Shrinkage-free soldering of pastes and preforms

The Nexus is specially designed for flux-free vacuum soldering of pastes and preforms. Here, the Nexus works with temperatures of up to 400°C. These high temperatures are necessary in order to ensure that the materials, which are usually highly dissimilar are fused securely. The reduced pressure helps, among other things, to minimise oxidation on the components and on the solder itself. The heat is transferred both via thermal conduction and optionally by radiation too with the Nexus. Individually adjustable heating and cooking gradients ensure flexible processing and make short process times possible. In accordance with the respective customer requirements, different process gases maybe used. Flux-free operation with up to 100% nitrogen, forming gas (95/5), formic acid or up to 5% hydrogen is therefore possible. Should soldering paste containing soldering flux be used, the process gas is cleaned efficiently via the residue management system. Its compact dimensions and high level of user-friendliness mean that the Nexus system is particularly suitable for use in small-scale and medium-scale production, as well as in laboratories.

Heating/cooling plate

The heating or cooling gradient can be predefined based on predetermined parameters. The gradients can be pre-set as required. Within these specification limits, the temperature is adjusted automatically by the Nexus so that these limit values are not exceeded. This eliminates the possibility of a malfunction of the assembly to be soldered. The heating output has been designed for a uniform heating process when fully loaded with high-mass assemblies meaning that short cycle times are also no problem. Sensor components determine and verify the temperatures recorded on the goods carrier support. A heating rate of max. 150K/min and a cooling rate of max. 180K/min (relating to the cooling plate) is possible here. .

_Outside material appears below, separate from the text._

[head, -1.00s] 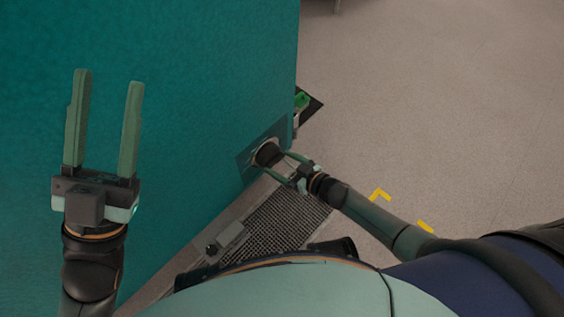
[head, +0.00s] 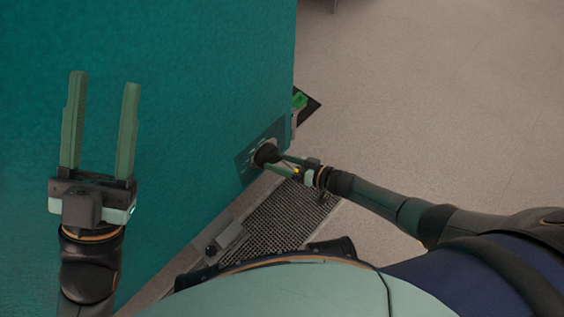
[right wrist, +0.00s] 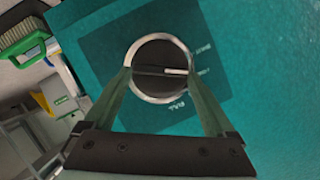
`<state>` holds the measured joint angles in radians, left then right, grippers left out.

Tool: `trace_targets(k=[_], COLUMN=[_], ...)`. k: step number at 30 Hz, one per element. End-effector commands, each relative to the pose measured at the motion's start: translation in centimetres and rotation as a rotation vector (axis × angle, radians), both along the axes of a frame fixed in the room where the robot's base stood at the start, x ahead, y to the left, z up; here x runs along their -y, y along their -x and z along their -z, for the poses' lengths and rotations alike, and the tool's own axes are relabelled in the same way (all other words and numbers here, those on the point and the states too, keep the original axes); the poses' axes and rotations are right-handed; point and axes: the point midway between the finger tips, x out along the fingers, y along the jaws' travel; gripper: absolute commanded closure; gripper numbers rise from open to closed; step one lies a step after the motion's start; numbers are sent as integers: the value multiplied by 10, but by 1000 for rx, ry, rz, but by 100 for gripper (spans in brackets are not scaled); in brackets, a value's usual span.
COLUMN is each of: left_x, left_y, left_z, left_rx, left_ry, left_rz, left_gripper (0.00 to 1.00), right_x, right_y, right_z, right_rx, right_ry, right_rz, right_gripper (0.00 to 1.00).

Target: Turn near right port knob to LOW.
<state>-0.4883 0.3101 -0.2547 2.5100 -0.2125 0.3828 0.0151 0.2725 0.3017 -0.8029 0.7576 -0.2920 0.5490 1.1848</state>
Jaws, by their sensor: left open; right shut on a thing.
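The round dark knob (head: 264,154) sits on a dark plate (head: 246,170) on the side of the teal chamber, near its lower corner. In the right wrist view the knob (right wrist: 158,84) has a silver ring and a pale pointer line aimed to the right, toward the middle one of the small printed labels. The labels are too small and turned to read surely. My right gripper (right wrist: 160,72) is shut on the knob, one finger on each side. My left gripper (head: 103,84) is open and empty, in front of the teal wall.
A dark floor grate (head: 285,220) lies below the knob. A green item (head: 299,101) shows past the chamber's corner. In the right wrist view a green-and-tan brush (right wrist: 22,40) shows at upper left. The floor to the right is clear.

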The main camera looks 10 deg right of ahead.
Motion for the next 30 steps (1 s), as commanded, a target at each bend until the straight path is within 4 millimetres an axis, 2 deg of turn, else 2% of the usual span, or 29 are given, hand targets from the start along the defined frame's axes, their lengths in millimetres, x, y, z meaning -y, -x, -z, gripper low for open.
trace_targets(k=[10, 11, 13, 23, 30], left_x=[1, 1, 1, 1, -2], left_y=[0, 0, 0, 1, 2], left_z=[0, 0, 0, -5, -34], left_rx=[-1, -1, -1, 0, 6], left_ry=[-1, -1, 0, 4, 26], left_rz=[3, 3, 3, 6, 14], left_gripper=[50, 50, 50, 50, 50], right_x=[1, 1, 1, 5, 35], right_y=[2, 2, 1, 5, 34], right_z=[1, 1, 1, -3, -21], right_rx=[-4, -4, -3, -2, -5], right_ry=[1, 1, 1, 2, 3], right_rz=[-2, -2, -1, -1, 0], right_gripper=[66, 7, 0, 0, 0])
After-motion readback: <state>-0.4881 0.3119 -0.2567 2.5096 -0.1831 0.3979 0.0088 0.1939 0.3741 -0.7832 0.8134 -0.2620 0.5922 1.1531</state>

The vacuum ensures oxide-free processes, as well as improved wetting and thus better filling of soldered joints. In addition, it drastically reduces the voids in soldered joints and enables processes such as plasma cleaning and atmosphere exchange for advanced packaging. A controlled gas sampling system from the process chamber via a vacuum pump prevents overpressure during controlled flushing via a separate proportional valve for feeding into the process chamber; thus each pressure level can be set as required using a software programme. The vacuum pump to control the chamber pressure of 0–1000mbar also keeps the pressure level constant.

Formic acid bubbler

To achieve a stable, reliable, flux-free soldering process, the inert carrier gas (N2) is enriched with formic acid (HCOOH) and transferred into the process chamber. The formic acid bubbler has a level control to ensure the saturation level remains consistent (saturation level of the N2 gas depends on the level in the formic acid bubbler). In order to ensure that the “saturation” of the carrier gas with formic acid remains constant, the parameters are kept constant while the liquid formic acid is flowing through. These include the flow velocity, flow rate, temperature and the filling capacity of the formic acid tank (bubbler). Thanks to the control engineering that is in use, the nitrogen flow rate can be monitored easily and reliably.